Govt, SA must work together to achieve goals

Monday, February 9, 2009

Parliament - Deputy President Baleka Mbete says government can not achieve all of its goals alone and that South Africans and government must work together.

"We are in the trenches, through many of our programmes, combating poverty, inequality and unemployment; promoting shared economic growth; and closing the gap between our First and Second economies.

"But there is just so much we can achieve on our own, but more when we work together," said Ms Mbete, addressing the National Assembly during a Parliamentary debate on President Kgalema Motlanthe's State of the Nation Address on Friday.

She said Mr Motlanthe's address had challenged South Africans to have hope for the future and as a country.
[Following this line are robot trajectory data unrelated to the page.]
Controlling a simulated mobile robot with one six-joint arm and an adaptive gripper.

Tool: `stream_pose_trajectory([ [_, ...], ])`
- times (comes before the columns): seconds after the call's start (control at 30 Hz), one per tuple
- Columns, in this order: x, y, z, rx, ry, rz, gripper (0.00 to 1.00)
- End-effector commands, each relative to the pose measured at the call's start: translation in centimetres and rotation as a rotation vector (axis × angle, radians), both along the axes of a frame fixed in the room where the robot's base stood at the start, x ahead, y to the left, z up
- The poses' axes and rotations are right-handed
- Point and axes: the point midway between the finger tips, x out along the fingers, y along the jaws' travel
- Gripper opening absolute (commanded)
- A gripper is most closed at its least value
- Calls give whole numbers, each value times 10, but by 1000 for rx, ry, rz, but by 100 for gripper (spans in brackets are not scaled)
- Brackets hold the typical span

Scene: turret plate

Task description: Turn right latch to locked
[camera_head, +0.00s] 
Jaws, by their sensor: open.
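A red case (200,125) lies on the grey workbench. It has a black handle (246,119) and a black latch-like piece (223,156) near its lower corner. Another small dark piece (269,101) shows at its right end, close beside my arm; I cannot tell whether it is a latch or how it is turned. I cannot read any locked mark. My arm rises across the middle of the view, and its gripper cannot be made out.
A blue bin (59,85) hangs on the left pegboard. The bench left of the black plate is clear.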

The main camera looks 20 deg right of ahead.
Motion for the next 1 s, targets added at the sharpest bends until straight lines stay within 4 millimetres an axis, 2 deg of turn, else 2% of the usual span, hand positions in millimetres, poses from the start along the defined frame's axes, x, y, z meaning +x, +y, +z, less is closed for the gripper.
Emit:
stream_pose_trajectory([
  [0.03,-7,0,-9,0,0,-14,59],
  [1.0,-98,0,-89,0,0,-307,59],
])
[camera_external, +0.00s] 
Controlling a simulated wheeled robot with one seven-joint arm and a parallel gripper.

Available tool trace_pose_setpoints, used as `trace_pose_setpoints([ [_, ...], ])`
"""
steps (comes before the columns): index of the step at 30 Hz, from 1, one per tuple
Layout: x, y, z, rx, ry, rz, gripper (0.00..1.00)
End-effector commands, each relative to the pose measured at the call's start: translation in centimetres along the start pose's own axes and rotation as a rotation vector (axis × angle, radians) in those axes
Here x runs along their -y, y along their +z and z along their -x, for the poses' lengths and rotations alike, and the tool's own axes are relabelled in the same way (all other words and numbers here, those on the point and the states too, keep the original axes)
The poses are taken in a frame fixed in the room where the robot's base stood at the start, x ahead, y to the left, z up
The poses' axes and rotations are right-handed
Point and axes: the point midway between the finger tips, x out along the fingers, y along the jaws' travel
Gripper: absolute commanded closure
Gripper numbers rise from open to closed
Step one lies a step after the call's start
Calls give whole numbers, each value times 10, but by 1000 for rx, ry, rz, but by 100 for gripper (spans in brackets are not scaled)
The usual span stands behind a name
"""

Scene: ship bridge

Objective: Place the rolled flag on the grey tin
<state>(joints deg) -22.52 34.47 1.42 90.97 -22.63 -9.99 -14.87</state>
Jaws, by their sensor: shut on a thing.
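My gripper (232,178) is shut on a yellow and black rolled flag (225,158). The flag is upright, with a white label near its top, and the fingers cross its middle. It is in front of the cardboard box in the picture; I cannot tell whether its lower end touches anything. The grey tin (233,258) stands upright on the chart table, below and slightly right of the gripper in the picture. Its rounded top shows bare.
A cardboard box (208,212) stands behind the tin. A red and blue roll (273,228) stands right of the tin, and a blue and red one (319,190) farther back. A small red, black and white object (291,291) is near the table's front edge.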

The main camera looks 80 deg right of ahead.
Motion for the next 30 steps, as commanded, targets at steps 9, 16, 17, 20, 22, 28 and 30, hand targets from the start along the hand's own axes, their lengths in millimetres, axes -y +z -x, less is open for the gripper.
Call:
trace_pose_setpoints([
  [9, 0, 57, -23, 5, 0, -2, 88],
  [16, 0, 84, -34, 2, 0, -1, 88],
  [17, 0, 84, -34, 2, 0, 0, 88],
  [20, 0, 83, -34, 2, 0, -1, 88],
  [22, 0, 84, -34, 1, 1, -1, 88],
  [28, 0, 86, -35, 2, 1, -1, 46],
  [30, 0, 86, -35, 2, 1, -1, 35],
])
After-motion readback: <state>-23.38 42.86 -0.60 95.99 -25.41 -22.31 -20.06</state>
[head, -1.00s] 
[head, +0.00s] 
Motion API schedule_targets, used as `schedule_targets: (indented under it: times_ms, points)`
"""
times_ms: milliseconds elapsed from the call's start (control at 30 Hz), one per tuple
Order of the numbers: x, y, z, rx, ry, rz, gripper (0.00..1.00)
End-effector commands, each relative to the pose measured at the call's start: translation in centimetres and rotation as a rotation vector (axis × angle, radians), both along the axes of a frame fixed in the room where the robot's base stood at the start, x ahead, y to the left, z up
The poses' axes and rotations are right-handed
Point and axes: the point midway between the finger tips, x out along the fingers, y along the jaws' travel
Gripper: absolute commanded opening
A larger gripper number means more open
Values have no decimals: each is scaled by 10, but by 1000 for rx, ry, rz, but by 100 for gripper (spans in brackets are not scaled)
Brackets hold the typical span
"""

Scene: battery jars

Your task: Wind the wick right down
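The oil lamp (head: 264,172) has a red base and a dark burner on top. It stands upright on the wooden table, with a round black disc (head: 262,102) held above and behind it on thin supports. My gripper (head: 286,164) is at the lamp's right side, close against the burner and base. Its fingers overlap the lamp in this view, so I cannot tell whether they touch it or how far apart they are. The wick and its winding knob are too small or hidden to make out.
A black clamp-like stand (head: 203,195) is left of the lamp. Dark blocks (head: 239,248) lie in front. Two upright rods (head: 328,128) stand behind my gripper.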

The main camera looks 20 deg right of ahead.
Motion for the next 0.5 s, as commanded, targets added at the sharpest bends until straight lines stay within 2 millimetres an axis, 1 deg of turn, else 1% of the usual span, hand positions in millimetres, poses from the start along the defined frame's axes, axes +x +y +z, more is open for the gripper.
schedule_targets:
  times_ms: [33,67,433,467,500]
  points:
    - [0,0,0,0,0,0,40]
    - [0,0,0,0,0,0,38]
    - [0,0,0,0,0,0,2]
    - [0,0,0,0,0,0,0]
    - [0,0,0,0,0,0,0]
"We know from our struggle against apartheid and the last 15 years of freedom that the source of resilience is our collective strength as a nation working together for a better life for all.

"We should be able to claim what we have achieved as a nation on the basis that our success is the result of the actions of each one of us, working towards the same goals," she said.

She said government would not sit back and put the fate of the country in the invisible hand of the markets. "We are a developmental state - we lead where we ought to, facilitate where we must, and even regulate where necessary."

Inkatha Freedom Party (IFP) leader Mangosuthu Buthelezi told Parliament the economic meltdown had made the road ahead harsh and difficult for many South Africans, particularly the poor.

The education system of the country also needs to be reconstructed, he said, adding that a recent World Bank report highlighted that 50 percent of school leavers were applying for jobs that did not yet exist.

United Democratic Movement (UDM) leader Bantu Holomisa, in response to the President Motlanthe's SONA, expressed the idea that an Economic Indaba needs to be called at which a macro-economic policy can be discussed drawing out a plan for how much government intervention is required during this time of economic turbulence.

Leader of the Independent Democrats (ID), Patricia De Lille, highlighted that what is necessary is not government privatisation of sectors, but rather greater competition.

"We need to open up key sectors to greater competition, like the telecommunications sector. It is not privatisation that is necessary, but competition," the ID leader said.